Experienced teachers approach this topic by grounding abstract concepts in students’ prior knowledge of urban challenges they’ve seen in media or local contexts. Avoid presenting informal settlements as problems to be solved by outsiders; instead, highlight resident-led solutions to avoid deficit framing. Research in geography education suggests students grasp spatial inequality better when they trace real data—like the percentage of city workers in the informal sector—onto maps they can see and touch.

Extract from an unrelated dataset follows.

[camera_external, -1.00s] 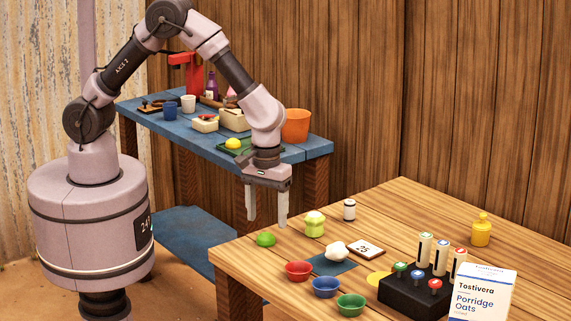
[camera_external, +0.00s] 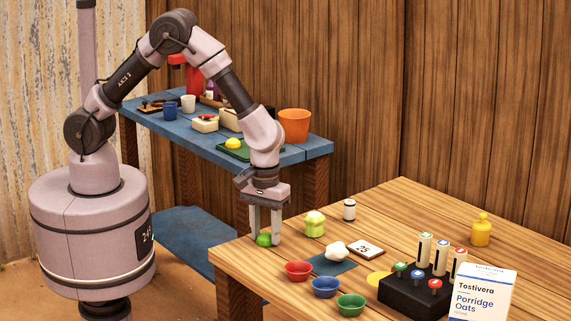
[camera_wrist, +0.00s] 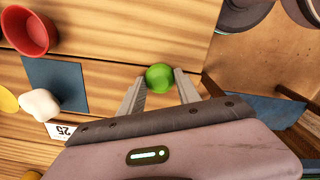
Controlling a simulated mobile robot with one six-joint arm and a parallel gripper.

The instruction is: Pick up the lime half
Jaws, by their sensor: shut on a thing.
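The lime half (camera_external: 264,240) is a small bright green dome at the left corner of the wooden table. It also shows in the wrist view (camera_wrist: 159,77), between the two fingertips. My gripper (camera_external: 265,238) points down over it and is shut on the lime half, with one finger on each side. In the wrist view my gripper (camera_wrist: 160,80) has its light grey fingers against the lime's sides. The lime looks to be at table height; I cannot tell any gap under it.
A white lump (camera_external: 335,249) lies by a dark blue mat (camera_external: 325,266), near a card (camera_external: 366,248). Red (camera_external: 298,271), blue (camera_external: 325,287) and green (camera_external: 350,305) bowls line the front. The table edge is close on the left.

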Successful learning looks like students citing specific evidence from case studies or maps to explain why informal settlements exist. They should articulate trade-offs between eviction and upgrading with economic and social reasoning. Observing students justify decisions during discussions shows they have analyzed spatial inequality, not just described it.


Watch Out for These Misconceptions

  • During Think-Pair-Share, watch for students attributing informal settlement formation to laziness or poor choices.

    Use the pair share to redirect students to analyze housing costs and migration data provided in their case studies. Ask, 'How do the formal housing prices compare to rural incomes in the case study? What does that tell us about the choices available to migrants?'.

  • During the Gallery Walk: Mapping the Informal Economy, watch for students dismissing the informal sector as marginal or unimportant.

    Direct students to the data at each station showing the informal sector’s share of city employment and tax revenue. Ask, 'Who relies on these services or workers? How does the formal economy depend on the informal sector?'.

  • During the Jigsaw: City Case Studies in Informality, watch for students assuming land titling alone solves slum conditions.

    Have expert groups compare data on titling programs across cities. Ask, 'Which upgrades accompanied titling in each case? What happened to water access or school enrollment? What does that tell us about what upgrading requires?'.